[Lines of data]
(begin)

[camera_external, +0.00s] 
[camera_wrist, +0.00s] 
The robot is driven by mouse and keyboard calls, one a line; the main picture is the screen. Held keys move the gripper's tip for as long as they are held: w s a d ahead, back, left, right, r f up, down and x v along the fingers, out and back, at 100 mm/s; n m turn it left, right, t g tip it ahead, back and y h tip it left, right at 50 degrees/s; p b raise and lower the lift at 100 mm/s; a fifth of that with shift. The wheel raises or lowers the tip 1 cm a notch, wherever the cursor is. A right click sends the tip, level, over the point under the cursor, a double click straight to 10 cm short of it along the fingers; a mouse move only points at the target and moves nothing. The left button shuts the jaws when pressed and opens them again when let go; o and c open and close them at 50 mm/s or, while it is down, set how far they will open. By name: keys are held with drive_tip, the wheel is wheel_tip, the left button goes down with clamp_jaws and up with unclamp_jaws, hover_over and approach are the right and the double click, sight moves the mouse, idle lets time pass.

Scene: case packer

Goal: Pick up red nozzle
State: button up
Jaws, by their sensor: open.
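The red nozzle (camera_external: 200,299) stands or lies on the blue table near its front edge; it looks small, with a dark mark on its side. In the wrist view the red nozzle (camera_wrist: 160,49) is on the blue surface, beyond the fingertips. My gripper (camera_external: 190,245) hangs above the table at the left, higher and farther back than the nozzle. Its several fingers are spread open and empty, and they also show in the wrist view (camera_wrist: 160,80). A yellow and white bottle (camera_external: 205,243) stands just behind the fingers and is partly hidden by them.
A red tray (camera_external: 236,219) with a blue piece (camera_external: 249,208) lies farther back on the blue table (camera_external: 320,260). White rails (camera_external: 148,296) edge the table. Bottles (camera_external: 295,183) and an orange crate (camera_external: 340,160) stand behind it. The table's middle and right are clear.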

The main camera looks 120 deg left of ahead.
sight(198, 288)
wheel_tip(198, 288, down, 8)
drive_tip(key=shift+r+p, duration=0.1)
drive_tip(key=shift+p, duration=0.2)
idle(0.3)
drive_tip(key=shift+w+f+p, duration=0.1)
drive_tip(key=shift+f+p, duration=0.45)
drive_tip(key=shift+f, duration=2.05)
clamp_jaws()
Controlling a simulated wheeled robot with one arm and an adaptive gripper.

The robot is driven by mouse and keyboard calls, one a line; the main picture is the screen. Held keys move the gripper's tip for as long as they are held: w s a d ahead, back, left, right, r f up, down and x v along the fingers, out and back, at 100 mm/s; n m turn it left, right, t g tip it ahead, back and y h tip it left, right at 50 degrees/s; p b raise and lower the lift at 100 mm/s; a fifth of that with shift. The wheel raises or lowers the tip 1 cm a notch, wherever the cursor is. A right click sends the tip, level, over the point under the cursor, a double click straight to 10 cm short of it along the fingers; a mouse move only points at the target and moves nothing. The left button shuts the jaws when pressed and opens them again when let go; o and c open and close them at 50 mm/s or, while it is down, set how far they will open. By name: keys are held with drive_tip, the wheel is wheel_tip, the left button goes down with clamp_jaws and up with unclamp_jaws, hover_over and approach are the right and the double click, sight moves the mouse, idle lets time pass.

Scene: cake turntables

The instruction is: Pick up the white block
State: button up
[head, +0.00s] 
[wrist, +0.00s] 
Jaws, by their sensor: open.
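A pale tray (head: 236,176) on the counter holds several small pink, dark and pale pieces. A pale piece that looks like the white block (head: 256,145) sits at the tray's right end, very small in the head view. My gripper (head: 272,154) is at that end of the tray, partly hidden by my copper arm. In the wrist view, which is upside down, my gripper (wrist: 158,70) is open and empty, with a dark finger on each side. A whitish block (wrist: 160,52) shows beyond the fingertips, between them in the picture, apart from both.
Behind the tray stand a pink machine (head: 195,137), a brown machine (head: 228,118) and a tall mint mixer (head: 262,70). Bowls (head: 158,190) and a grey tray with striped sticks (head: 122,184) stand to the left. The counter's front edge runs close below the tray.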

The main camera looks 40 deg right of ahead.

(end)

Required task — Extract only the lines from the line with "Controlling a simulated" through the line with "[wrist, +0.00s]", keeping both end lines exactly as they are.

Final result —
Controlling a simulated wheeled robot with one arm and an adaptive gripper.

The robot is driven by mouse and keyboard calls, one a line; the main picture is the screen. Held keys move the gripper's tip for as long as they are held: w s a d ahead, back, left, right, r f up, down and x v along the fingers, out and back, at 100 mm/s; n m turn it left, right, t g tip it ahead, back and y h tip it left, right at 50 degrees/s; p b raise and lower the lift at 100 mm/s; a fifth of that with shift. The wheel raises or lowers the tip 1 cm a notch, wherever the cursor is. A right click sends the tip, level, over the point under the cursor, a double click straight to 10 cm short of it along the fingers; a mouse move only points at the target and moves nothing. The left button shuts the jaws when pressed and opens them again when let go; o and c open and close them at 50 mm/s or, while it is down, set how far they will open. By name: keys are held with drive_tip, the wheel is wheel_tip, the left button goes down with clamp_jaws and up with unclamp_jaws, hover_over and approach are the right and the double click, sight moves the mouse, idle lets time pass.

Scene: cake turntables

The instruction is: Pick up the white block
State: button up
[head, +0.00s] 
[wrist, +0.00s] 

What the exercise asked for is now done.